<<<<

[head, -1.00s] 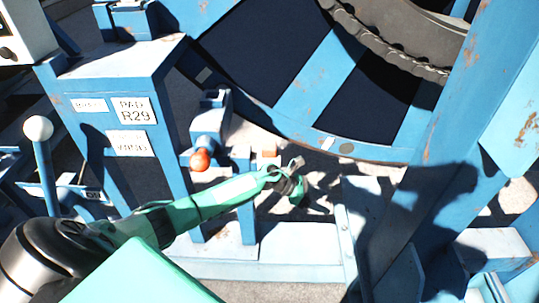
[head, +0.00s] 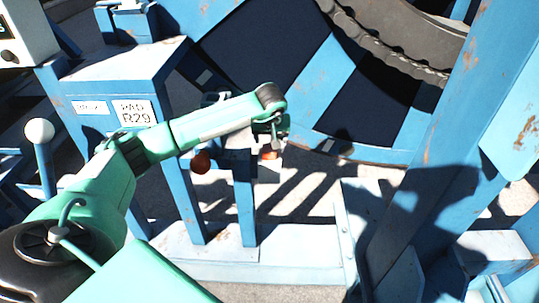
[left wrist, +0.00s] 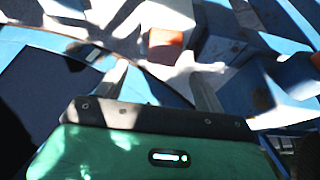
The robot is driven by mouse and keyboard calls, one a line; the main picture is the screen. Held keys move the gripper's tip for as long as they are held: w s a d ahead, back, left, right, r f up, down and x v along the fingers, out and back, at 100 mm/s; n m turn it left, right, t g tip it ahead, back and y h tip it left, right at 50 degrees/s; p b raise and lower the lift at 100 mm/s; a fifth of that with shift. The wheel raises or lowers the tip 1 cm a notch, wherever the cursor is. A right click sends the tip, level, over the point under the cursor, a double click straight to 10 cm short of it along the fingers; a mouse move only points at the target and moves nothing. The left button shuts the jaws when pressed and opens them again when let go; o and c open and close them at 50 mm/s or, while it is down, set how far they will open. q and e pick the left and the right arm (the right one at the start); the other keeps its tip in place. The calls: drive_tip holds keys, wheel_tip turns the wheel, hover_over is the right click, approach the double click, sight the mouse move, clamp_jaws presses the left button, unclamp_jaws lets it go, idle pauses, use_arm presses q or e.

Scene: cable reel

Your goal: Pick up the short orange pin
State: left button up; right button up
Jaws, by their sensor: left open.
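The short orange pin (head: 269,155) shows as a small orange end just below my left gripper (head: 270,141) in the head view, partly hidden by it. In the left wrist view the orange pin (left wrist: 166,45) has a flat face and lies just beyond the fingertips, roughly midway between them. My left gripper (left wrist: 158,69) is open and empty, with its two pale fingers spread. I cannot tell how large the gap to the pin is. My right gripper is in neither view.
A blue stand with an R29 label (head: 133,112) and a white-balled lever (head: 39,130) are at left. The large reel (head: 390,45) is behind, and a thick blue post (head: 440,130) is at right.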

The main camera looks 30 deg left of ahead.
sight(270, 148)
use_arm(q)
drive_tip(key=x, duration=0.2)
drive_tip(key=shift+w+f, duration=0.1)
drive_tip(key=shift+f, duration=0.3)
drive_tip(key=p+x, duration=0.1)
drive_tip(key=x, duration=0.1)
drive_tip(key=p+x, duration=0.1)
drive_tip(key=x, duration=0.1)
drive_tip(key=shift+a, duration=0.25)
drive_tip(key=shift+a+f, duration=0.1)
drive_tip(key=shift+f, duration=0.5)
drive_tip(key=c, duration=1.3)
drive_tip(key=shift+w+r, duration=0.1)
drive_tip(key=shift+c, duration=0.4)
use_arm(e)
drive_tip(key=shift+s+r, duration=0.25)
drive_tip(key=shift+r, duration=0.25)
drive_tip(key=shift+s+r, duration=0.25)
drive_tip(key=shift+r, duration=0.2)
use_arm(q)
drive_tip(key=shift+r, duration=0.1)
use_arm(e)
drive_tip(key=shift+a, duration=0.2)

>>>>

Reproduce the material above exactly, first line through the line that contains "Your goal: Pick up the short orange pin", minus the pictures.

◆ Response to the exercise:
[head, -1.00s] 
[head, +0.00s] 
[left wrist, +0.00s] 
The robot is driven by mouse and keyboard calls, one a line; the main picture is the screen. Held keys move the gripper's tip for as long as they are held: w s a d ahead, back, left, right, r f up, down and x v along the fingers, out and back, at 100 mm/s; n m turn it left, right, t g tip it ahead, back and y h tip it left, right at 50 degrees/s; p b raise and lower the lift at 100 mm/s; a fifth of that with shift. The wheel raises or lowers the tip 1 cm a notch, wherever the cursor is. A right click sends the tip, level, over the point under the cursor, a double click straight to 10 cm short of it along the fingers; a mouse move only points at the target and moves nothing. The left button shuts the jaws when pressed and opens them again when let go; o and c open and close them at 50 mm/s or, while it is down, set how far they will open. q and e pick the left and the right arm (the right one at the start); the other keeps its tip in place. The calls: drive_tip holds keys, wheel_tip turns the wheel, hover_over is the right click, approach the double click, sight the mouse move, clamp_jaws presses the left button, unclamp_jaws lets it go, idle pauses, use_arm presses q or e.

Scene: cable reel

Your goal: Pick up the short orange pin

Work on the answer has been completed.